There are, of course, drawbacks to this approach. Application developers are responsible for creating their own data structures to store any document information they must reference later. Because no comprehensive model of the document is available in memory, SAX is unsuitable for sophisticated editing applications. Also, for applications where random access to arbitrary points of the document is required (such as an XSLT implementation), a tree-based API would be more appropriate.

Installing SAX

In reality, SAX is nothing more than a set of Java class and interface descriptions that document a system for writing event-driven XML applications. The SAX specification (along with the source code for a set of Java interfaces and classes) lives on its own Web site (http://www.saxproject.org) and is still maintained and extended by the members of the XML-DEV mailing list. To download SAX, you can go to the home page and then browse for the latest version, or you can go directly to the SourceForge project page at http://www.sourceforge.net/project/showfiles.php?group_id+29449.

The distribution contains all the Java interfaces, the extension interfaces, some helper files, and the documentation, but doesn't include a SAX parser. To actually use SAX, you need to download one of the many XML parsers that have been developed to work with SAX. The parser is the one that has a concrete implementation of the various interfaces and classes that make up the org.xml.sax and org.xml.sax.helpers Java packages. Some popular Java SAX parsers are shown in the following table:

Open table as spreadsheet

Parser	Driver identifier	Description
Xerces-J	`org.apache.xerces.parsers.SAXParser`	which is used throughout this chapter, is maintained by the Apache group. It is available at http://www.xml.apache.org/xerces2-j.
AElfred2	gnu.xml.aelfred2.XmlReader	AElfred2 parser is highly conformant as it was written and modified by the creators of SAX. It is available as part of the GNUJAXP project at `gnu.org/software/ classpathx/jaxp/.`
Crimson	`org.apache.crimson.parser.XMLReaderImpl`	The Crimson parser was originally part of the Crimson project at http://www.xml.apache.org/crimson/. It is now included as part of Sun's Java API for XML Parsing available at http://www.java.sun.com/xml.
Oracle	oracle.xml.parser.v2.SAXParser	Oracle maintains a SAX parser as part of its XML toolkit. It can be downloaded from the Oracle Technology Network at http://www.otn.oracle.com/tech/xml/index.html.
XP	`com.jclark.xml.sax.SAX2Driver`	XP is an XML 1.0 parser written by James Clark. A SAX2 driver was created for use with the latest versions of SAX. More information can be found at http://www.xmlmind.com_xpforjaxp/docs/.

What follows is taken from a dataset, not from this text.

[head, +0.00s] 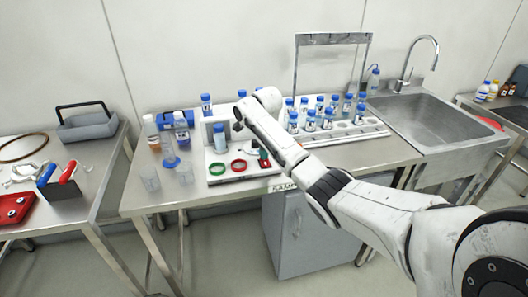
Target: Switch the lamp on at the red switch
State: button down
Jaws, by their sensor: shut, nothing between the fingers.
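A white board (228,179) lies on the middle table, with a green ring (217,168) and a red ring (238,165) on it. The red ring may mark the red switch; its inside is too small to read. A small dark green and red item (263,160) sits to its right, close beside my arm. No lamp can be told for certain. My gripper (238,125) is small and dark here, shut and empty, above the back of the board and apart from the red ring. It is in front of a white upright holder with a pale bottle (220,139).
Several blue-capped bottles stand in a white rack (345,134) right of my forearm, beside the sink (425,120). Bottles and clear beakers (150,178) stand left of the board. The middle table's front strip is clear.

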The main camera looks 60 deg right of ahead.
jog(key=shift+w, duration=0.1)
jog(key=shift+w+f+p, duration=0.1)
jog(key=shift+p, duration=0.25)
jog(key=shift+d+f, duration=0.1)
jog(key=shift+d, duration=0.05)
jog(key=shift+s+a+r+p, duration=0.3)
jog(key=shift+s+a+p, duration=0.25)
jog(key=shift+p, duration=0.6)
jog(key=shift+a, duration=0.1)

In this chapter, I use the Apache XML parsing library developed as part of the Apache Xerces project. You can download Apache Xerces project code from http://www.xml.apache.org/xerces2-j/ or http://www.archive.apache.org/dist/xml/xerces-j/. After downloading the archive file, unzip it to the desired folder and follow the instructions to set up your environment.

After that, set the CLASSPATH environment variable to the following:

q <SAX-Installation-Drive>\sax2r3\sax2.jar
q <Xerces-Installation-Drive>\Xerces-J\xerces-2_9_0\xercesImpl.jar

These options allow java.exe (the JDK Java runtime) to locate the SAX classes at runtime so you aren't required to supply their location on the command line.

You also need a copy of the Java 2 SDK to compile and execute your SAX application. The examples in this book were compiled using the JDK version 1.5.10. As part of the Java set up, you must also set your PATH variable to Java execution path.